Here are just a couple of general, closing remarks which I'd like to share:
If you move any vertices of the top, immediately move them on the uv_1 map as well. I try to avoid it at all costs, but sometimes I can't resist making just one teeny tiny adjustment... Arms are usually not a problem, neck can get problematic, and breast area is an absolute nightmare. I already mentioned it once, but honestly, better dissolve vertices and cut new edges with the knife tool than move anything in there.
If you're frankenmeshing, remember to weld any vertices you merged in 3D view! If your mesh is getting split in game when you move any sliders, that probably means you didn't connect those parts on the uv_1 map (or that it's vertex paint... but that's another story).
Of course, if you added any other parts to your mesh than just a skirt – or if you frankenmeshed a thing, but changed its location, e.g. took a hair ribbon and put it on the skirt – you have to put it in the right place as well! In case of frankenmeshing you just have to change its location on the map; if you made it yourself, you'll have to experiment with different types of unwrapping first (pssst, projecting from view usually isn't a bad idea).

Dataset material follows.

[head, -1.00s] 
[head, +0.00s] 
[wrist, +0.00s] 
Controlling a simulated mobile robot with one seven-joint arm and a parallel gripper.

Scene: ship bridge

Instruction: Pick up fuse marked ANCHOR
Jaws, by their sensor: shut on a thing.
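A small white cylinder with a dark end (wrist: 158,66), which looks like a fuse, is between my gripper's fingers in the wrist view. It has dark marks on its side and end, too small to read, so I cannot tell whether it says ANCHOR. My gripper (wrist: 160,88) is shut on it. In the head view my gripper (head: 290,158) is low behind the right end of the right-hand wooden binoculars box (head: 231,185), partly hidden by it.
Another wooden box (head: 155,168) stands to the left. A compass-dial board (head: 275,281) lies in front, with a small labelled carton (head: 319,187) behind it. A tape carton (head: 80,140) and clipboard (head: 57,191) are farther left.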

There are also certain cases - rarely, but still - when it might be a better idea not to properly unwrap a part of the mesh, but weld it all together to a little dot and put it in the right place on the uv_1. The first example which comes to my mind are 3D buttons. I always weld each button to a single dot, so that it’d be changing its size evenly, without deformations. However, this comes at a prize of an increased risk of clipping.

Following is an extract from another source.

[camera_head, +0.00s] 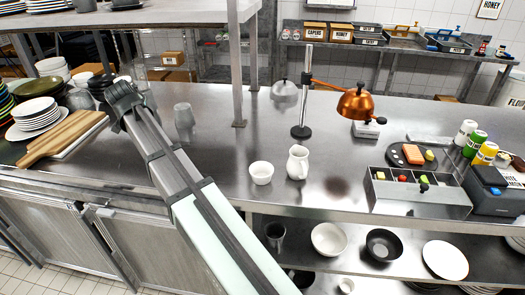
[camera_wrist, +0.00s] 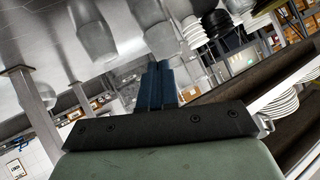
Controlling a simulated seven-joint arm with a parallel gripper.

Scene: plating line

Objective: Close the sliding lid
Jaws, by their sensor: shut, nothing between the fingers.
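A grey metal box (camera_head: 418,202) stands at the right of the steel counter. Its top is at least partly open, showing small red and yellow items in compartments at the back. A small dark knob (camera_head: 424,187) shows at its top, but I cannot clearly tell the lid's outline. My gripper (camera_head: 124,92) is far to the left of the box, above the counter near the wooden boards, and points away from the camera. In the wrist view, its dark blue fingers (camera_wrist: 157,86) are together with nothing between them.
A white jug (camera_head: 298,163) and white bowl (camera_head: 261,173) stand mid-counter. A copper lamp (camera_head: 356,103), a dark tray (camera_head: 412,156) and several bottles (camera_head: 465,131) are near the box. A shelf post (camera_head: 236,70) rises behind. Wooden boards (camera_head: 62,138) and plates are at left.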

And finally: if you're having big problems with uv_1 and my method doesn't work for you – or if you made your mesh completely from scratch, so you don't have an unwrapped top – you can always make a data transfer, copying uv_1 data from another mesh. I won't elaborate on this one, because Teanmoon already explained it all in her amazing tutorial, which you can find HERE. Scroll down a bit until you see 'UV-1 Transfers'. I think I used it myself once or twice in the past and I was quite pleased with the results :).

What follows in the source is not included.